The study reveals a two-fold truth about modern British society. The great experiment of multicultural Britain has not worked. This is a fact. I have written about it several times in the past, and I do not believe that having tolerance and diversity shoved down our throats, endlessly highlighting everyone’s differences and foibles while ensuring that no dares upset anyone else, is not bringing the people of the (allegedly) “United” Kingdom any closer together as a people. Quite the opposite. It is driving us apart. The religious become ever more cocooned within their faiths, immigrants are not tasked with having to fluently speak the language of the land (resulting in them keeping to extremely insular native speaking groups), the mention of skin colour always comes in the most sickeningly apologetic fashion, and no white straight married English born father dares even open his mouth any more on any subject other than sport or cars. Even talking about other white people can cause outrage these days, with Wales or Scotland having semi-constant chips on their shoulders about some barely existent television “personality” (a contradiction in terms in most cases) cracking a joke about them. The only thing that the Union is still in a majority agreement over is that they all still hate the French. (And I disagree with them on that).

But the overlords in Whitehall continue to press ahead with their dogma. If no one ever feels hard done to, no one can ever be upset and thus we’re a good Government (putting aside the massive distrust, regular scandals, civil liberties infringement, culture of spin and general incompetency that they have come to embody under Blair & Brown). This is wrong on so many levels. Firstly, it is only minorities that seem to be privileged to this kind of protection. Take for the example, the uproar caused over “Jerry Springer: The Opera” being broadcast by the BBC. Christians hated it. Plenty of people (and many prominent public figures) said “Get over it, change the channel and shut up.” Now, contrast this with the furore over the Jyllands-Potsen Muhammad cartoons. I didn’t hear a single public figure utter a peep. No one in a prominent position said – as they should have – “Get over it, don’t read the paper and shut up.” The spineless Jack Straw even had it outlawed for British papers to reprint the cartoons, fearing it might upset or offend British Muslims. France, Germany and plenty of other civilised nations reprinted them in protest. They made it clear to anyone who was protesting against free speech and freedom of artistic expression that it wasn’t going to wash in their land. So why the British climb-down? Why did the British not care about upset Christians, but wet the proverbial bed over angered Muslims?

Diversity.
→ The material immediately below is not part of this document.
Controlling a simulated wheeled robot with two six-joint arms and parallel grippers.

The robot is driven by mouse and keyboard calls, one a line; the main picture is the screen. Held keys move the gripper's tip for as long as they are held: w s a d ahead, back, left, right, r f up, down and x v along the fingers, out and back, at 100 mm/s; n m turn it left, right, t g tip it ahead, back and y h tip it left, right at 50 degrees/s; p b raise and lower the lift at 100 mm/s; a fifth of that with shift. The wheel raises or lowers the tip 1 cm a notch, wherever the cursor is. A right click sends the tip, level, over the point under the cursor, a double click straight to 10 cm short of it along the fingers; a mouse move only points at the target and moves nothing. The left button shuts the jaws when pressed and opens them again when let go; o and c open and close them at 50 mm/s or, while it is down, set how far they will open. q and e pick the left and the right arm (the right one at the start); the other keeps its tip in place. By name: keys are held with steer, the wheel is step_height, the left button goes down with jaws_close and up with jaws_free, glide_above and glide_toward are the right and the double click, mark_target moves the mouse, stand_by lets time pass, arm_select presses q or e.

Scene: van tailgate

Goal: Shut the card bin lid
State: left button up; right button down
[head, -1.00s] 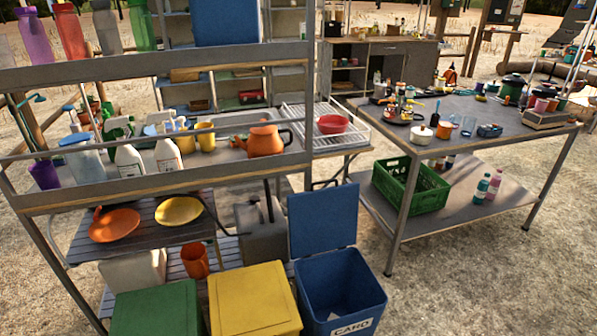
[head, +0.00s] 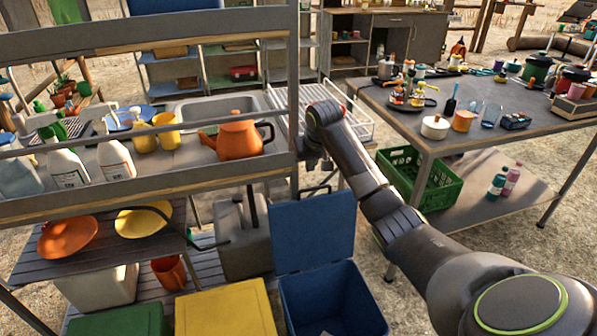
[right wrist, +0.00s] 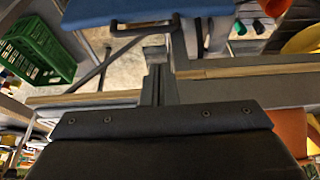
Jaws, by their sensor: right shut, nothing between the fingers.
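The blue card bin (head: 340,305) stands at the bottom middle of the head view, its top open. Its blue lid (head: 313,235) stands upright at the bin's back edge. My right gripper (head: 322,167) is just above and behind the lid's top edge in the head view, partly hidden by my own arm. In the right wrist view my gripper (right wrist: 157,85) has its fingers together and empty. The blue lid (right wrist: 150,10) fills the top of that view, close to the fingertips; I cannot tell whether they touch. My left gripper is not in view.
A yellow lid (head: 225,310) and a green lid (head: 118,322) are left of the card bin. A shelf rack with an orange teapot (head: 238,137) stands behind. A table (head: 480,120) with a green crate (head: 395,170) beneath is at right.

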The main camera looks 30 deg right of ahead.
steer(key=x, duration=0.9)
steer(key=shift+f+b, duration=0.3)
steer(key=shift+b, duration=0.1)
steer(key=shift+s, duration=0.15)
If no one ever feels hard done to, no one can ever be upset and thus we’re a good Government.

My opinion is that both groups should have shut up because they’re outraged based on a belief system that not everyone else shares, so it’s tough luck. (Blasphemy in a religion only applies to followers of that particular religion. Jews don’t call Christians blasphemers for eating pork, so Christians shouldn’t call atheists blasphemers for saying there is no God). The outcome of both debacles however, was this: Christians who were outraged felt that the establishment didn’t care about them, so withdrew just a little bit more from an active role with non-Christians. Rational Muslims who were upset over hardline radicals calling for the beheading of infidels felt that the Government was pandering to nutcases and withdrew just a little bit more from an active role with non-Muslims.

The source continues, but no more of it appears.